Reaching this more sophisticated methodological awareness, Galileo, contra Descartes (and also contra the endless array of later epistemologists, who on the contrary usually shared the “Cartesian syndrome”), Galileo thus opened up the prospects for a new and very different epistemological, methodological and philosophical assessment of scientific knowledge. With wise methodological cau­tion, Galileo in fact reminds us, negatively, that the objective knowledge we can really achieve in different areas of investigation can never be coerced into this or that abstract method, into this or that rigid methodological rule, which we should then limit ourselves to applying systematically as a kind of template. Positively, it reminds us that knowledge is always the result of a free, creative and oppositional interplay (with the natural world, which by its nature is always “deaf and inexorable”), within which we must be able to use all our intelligence, all our creative imagination, all our technical skills and also all our tenacity in order to finally achieve—if we're lucky—an objective increase in our knowledge of the world.

Moreover, Galileo himself, at least in relation to this perspective opening up of the horizon, took some steps backward.
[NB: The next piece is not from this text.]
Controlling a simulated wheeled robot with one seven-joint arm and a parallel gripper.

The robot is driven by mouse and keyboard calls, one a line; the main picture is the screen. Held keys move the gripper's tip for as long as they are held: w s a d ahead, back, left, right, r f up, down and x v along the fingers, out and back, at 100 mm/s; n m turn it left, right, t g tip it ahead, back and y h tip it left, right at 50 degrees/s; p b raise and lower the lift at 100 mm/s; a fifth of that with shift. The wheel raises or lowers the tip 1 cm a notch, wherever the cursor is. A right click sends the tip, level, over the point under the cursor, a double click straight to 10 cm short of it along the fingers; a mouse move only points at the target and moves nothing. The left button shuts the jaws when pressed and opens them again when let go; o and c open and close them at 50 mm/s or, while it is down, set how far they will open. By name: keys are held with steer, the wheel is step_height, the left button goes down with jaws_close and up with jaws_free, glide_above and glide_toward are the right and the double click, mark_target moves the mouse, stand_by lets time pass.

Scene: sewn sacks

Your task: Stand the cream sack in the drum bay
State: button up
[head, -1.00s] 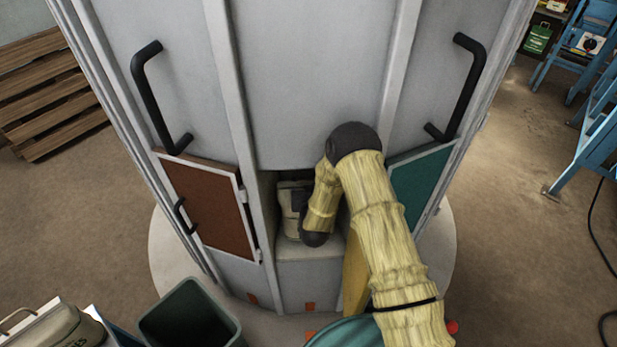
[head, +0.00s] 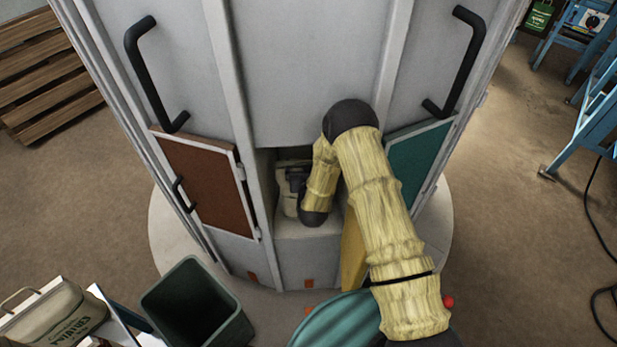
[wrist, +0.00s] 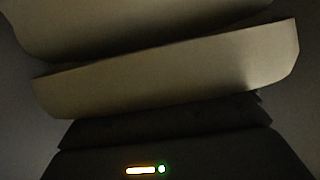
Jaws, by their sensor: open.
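A cream sack (head: 288,205) stands inside the open bay of the grey drum (head: 300,80), in the head view. It looks roughly upright, and my arm covers its right side. My gripper (head: 297,180) is dark and reaches into the bay at the top of the sack. Its jaws are open, though the fingertips are hard to make out. In the wrist view, a pale beige surface (wrist: 140,20) fills the top, and a beige slab (wrist: 170,70) lies across the middle, close to the gripper. I cannot tell whether they touch.
A rust-brown door (head: 205,185) is left of the bay and a green panel (head: 415,165) is right. A yellow panel (head: 354,255) is beside my arm. A dark green bin (head: 195,305) and a printed beige sack (head: 55,315) are at lower left. Blue ladder legs (head: 580,120) are at right.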

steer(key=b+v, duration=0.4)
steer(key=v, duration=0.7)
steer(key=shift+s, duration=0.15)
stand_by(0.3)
He did so, for example, as already men­tioned, when he believed he could still attribute to human knowledge (understood as sapere intensive) an absolute and unchangeable scope, and as a result elaborated a coherent cumulativistic picture of scientific knowledge. But this is now an absolutistic conception of scientific knowledge, which can no longer be accepted for several reasons. If anything, always on this terrain of contemporary scientific knowledge, we will feel a greater philosophical and critical harmony with Ein­stein's different positions. He openly recognises that the objectivity of knowledge can only be established in the effective and complex intertwining realised by associating different accentuations of the various components which always exist between the dimension of the Lebenswelt (common sense especially woven toge­ther and built by the impressions of the senses and by the way of living of all people), and that of pure ideas, identified thanks to an effort of creative imagination, by which we can then precisely and deductively develop theories whose conse­quences, through the fundamental practical mediation of technology and experi­mental trials, enable us to return again to that same Lebenswelt in which we live, and perhaps to amend it in the light of new knowledge and new tools.

But, again, this very complex and detailed pattern of knowledge delineates a particular inter­play between the world of ideas and that of the senses, pushing us back to that critical perspective from which Kant started in order to delineate his “Copernican revolution”. If anything, Einstein observed, our distance from the Kantian archi­tectonic system can best be measured in our awareness that the ideas and categories of thought are not unchangeable constellations of fixed stars, because they are, on the contrary, free creations and, as such, they delineate an aprioristic historical and relativistic structure, i.e. one that is conventional.

The critical understanding of this very complex universe of scientific discourse did not fail to be present in some writers and philosophers of the twentieth century belonging to the current of thought of European rational criticism. While appre­ciating the rigour of the neo-positivistic lesson, they also saw its limitations rooted in its (metaphysical) inability to understand the heuristic value of the notion of Kantian transcendence, thus remaining a prey to a radically and rigidly empiricist approach. A radical empiricist vision, in whose name they claimed, invariably, that we can actually reduce the abstract level of ideas and theories to empirical facts alone. As is well known, precisely in an effort to implement this impossible and utopian programme of epistemological reductionistic research, neo-positivism went through different phases and forms, through which it gradually and constantly weakened precisely the radical empiricist reductionism of its origin, expressed perhaps in the most abrasive terms in the first schematic formulation of the Vien­nese verification principle, the legitimate offspring of the equally metaphysical approach in Ludwig Wittgenstein's Tractatus Logico-Philosophicus (1921).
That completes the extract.